In the third heat I started from pole but didn’t get a good start. While chasing him again, I crested the small hill on the back straight and the chain flexed off the gear when I landed. I retired and he won the third heat.

Overall I got second place for the day. My consolation was that we broke the lap record during Sunday morning practice by a very small margin, if Niki’s hand on my stopwatch was correct.


Meanwhile back in Ottawa, I’d decided to accept the invitation and buy shares in Share 50/74.  

Before I bought in, they shared a plan whereby a group of shareholders would be asked to take out individual bank loans for $1,200 and collectively pay to pave the track. For a 21-year old just recently out of college, $1200 was not a small amount of money. I could have bought two racing karts with that money or it would have paid half the loan on my (used) Dodge van. 
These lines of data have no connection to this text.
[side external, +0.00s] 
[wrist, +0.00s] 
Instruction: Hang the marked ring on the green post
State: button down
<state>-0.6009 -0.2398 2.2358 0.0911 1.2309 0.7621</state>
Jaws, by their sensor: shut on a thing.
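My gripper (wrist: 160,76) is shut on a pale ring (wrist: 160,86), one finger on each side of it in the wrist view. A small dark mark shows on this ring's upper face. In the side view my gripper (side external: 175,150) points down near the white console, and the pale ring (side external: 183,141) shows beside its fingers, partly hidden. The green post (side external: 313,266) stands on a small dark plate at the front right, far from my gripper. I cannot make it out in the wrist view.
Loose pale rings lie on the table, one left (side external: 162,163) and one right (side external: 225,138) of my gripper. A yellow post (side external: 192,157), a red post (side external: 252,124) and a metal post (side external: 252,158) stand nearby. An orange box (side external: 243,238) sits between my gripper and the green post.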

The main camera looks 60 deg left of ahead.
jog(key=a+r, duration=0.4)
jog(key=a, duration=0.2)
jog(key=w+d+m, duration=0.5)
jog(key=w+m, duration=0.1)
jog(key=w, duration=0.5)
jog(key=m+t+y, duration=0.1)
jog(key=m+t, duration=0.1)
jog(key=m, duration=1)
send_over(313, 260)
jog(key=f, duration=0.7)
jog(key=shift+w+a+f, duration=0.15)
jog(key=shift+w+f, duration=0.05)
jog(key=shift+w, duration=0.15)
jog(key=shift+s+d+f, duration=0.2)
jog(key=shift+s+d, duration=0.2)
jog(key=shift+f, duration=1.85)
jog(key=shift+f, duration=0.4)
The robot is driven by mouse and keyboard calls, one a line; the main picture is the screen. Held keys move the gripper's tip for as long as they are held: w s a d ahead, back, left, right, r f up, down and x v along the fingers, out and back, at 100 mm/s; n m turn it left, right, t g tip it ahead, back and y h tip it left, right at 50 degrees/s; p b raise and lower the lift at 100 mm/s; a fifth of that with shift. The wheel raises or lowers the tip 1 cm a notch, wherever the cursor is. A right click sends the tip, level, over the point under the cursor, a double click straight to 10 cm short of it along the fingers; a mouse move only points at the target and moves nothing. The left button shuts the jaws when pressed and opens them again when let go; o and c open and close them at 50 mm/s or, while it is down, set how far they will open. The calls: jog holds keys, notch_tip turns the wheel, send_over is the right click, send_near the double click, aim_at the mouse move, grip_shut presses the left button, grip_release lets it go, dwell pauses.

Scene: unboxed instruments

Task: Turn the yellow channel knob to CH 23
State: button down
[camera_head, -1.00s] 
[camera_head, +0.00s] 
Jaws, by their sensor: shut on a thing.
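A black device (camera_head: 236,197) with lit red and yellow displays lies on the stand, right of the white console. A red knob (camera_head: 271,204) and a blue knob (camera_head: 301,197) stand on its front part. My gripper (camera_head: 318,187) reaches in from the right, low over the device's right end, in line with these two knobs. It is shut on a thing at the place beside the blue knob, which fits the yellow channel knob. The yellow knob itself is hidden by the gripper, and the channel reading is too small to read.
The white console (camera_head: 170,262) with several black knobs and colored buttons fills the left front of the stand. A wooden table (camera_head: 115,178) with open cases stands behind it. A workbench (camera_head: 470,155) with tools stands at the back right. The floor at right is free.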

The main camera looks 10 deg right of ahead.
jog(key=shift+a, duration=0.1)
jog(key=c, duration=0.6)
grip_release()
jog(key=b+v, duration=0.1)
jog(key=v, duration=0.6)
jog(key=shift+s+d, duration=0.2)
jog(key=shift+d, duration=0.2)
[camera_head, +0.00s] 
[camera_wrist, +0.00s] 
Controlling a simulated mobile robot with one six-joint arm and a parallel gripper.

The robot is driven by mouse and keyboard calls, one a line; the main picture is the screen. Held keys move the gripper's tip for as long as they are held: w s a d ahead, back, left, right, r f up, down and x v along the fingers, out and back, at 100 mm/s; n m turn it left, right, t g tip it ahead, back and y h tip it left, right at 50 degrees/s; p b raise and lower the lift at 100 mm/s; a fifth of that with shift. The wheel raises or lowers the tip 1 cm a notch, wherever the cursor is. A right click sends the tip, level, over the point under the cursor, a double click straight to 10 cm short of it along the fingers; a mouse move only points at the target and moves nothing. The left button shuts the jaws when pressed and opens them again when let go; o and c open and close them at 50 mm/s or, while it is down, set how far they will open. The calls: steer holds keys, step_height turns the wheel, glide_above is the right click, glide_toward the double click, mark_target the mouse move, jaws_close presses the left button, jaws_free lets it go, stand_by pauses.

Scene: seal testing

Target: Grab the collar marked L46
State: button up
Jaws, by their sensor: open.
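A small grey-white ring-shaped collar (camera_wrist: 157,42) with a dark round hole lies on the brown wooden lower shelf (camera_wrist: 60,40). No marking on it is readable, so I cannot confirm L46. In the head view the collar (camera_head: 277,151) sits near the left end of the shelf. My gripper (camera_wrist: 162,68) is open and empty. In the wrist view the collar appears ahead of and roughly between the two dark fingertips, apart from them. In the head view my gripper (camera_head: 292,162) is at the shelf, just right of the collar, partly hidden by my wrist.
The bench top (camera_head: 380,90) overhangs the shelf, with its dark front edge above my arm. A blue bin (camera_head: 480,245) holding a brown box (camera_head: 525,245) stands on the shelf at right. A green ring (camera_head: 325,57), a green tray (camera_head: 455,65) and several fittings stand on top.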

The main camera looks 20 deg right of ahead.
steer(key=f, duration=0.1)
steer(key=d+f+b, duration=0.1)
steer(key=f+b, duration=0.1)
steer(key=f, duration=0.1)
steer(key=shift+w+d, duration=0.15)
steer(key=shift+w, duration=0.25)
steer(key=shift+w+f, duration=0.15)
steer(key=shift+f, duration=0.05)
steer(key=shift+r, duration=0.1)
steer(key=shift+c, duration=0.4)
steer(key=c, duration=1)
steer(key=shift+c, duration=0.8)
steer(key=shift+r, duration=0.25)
After some thought, Niki and I decided we wanted to help get our Ottawa track finished and this looked like it would be the only way to do it.  Raffles and Euchre nights only brought in so much money.

Jon, Fred Zufelt, Dave Elliott, Paul Joinette, Al McRory, me, and others were part of the group who borrowed the money.
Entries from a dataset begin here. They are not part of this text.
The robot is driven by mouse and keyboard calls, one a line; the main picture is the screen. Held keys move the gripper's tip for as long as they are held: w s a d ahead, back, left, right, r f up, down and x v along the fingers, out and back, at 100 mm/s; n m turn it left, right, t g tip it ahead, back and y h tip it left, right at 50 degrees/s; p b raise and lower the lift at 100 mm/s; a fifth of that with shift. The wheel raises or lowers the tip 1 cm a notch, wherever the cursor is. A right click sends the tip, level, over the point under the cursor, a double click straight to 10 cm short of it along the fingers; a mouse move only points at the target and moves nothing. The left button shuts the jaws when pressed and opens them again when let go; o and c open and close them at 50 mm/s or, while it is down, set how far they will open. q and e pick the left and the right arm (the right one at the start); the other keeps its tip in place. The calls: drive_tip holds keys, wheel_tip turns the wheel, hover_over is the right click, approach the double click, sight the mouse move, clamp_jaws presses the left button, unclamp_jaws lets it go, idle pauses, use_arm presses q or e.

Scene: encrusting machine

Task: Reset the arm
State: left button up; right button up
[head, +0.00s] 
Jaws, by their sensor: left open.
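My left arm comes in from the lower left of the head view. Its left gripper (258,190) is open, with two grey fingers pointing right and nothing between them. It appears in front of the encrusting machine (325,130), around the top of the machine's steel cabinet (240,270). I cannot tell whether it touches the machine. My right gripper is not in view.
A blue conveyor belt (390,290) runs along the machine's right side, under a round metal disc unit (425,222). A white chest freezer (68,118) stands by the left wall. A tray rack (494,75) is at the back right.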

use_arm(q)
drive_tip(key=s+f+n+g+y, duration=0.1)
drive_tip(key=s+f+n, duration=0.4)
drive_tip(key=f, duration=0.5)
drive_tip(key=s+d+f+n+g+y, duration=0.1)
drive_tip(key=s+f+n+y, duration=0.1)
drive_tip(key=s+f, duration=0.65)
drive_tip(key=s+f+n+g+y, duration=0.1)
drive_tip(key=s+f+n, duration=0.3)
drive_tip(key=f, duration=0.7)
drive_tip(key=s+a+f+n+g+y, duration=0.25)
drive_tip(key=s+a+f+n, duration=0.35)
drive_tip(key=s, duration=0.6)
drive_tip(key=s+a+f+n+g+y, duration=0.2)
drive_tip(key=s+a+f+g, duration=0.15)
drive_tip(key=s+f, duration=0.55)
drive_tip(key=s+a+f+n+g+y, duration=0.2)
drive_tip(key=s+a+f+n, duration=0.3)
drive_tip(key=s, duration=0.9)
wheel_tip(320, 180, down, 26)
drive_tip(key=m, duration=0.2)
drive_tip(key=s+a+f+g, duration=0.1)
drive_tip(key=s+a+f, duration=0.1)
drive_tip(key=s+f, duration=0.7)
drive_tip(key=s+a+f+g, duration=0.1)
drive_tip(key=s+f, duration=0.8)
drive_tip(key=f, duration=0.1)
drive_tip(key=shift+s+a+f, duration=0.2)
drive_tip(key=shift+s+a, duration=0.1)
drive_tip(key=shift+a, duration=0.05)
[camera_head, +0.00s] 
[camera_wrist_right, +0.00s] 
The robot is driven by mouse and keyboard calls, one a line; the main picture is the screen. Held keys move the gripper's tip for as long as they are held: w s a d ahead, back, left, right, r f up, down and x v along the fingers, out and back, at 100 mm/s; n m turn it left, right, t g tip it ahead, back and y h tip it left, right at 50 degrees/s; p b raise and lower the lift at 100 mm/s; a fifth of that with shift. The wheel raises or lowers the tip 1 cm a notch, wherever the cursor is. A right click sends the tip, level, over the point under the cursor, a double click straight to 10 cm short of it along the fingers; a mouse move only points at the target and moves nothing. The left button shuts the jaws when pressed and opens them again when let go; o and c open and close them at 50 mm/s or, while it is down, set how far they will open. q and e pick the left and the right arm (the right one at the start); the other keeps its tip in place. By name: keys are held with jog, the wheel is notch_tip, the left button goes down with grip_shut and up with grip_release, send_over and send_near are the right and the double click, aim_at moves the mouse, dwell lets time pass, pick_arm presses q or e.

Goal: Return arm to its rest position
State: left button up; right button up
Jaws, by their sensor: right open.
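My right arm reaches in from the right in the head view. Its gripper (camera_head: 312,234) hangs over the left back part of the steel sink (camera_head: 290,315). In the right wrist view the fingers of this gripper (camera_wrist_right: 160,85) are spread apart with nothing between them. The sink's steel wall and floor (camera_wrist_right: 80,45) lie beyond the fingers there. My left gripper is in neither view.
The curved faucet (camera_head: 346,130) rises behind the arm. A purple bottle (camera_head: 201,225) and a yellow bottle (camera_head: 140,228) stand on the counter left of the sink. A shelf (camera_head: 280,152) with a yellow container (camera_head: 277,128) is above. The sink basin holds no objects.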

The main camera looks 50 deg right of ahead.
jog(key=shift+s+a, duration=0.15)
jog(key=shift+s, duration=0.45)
For the rest of the summer, Paul worked with the pavers at the Quyon site to complete the track and get it ready for racing. Early in September we got the word that it was done and we just had to wait a few weeks to let the pavement cure before racing on it…

So we finally had our track. But the social cost had been high and it helped to sow the seeds of division amongst our previously friendly club membership. And in the coming months, OHKRC’s hurried attempt to hold their 1977 championship before the Canadian winter arrived would take the club to the very edge…

Read the next installment in the series: Finally racing on our own track


2 Comments

  1. Great article Derek, I am amazed you kept all the old pics. Hopefully you will continue the story with some words to explain what happened re “attempt by the OHKRC to hold their 1977 championship”

    The Quyon track was a allot of fun, except for the jump on the straight. It always made me nervous for my chain 😉 I never did figure out how to handle it.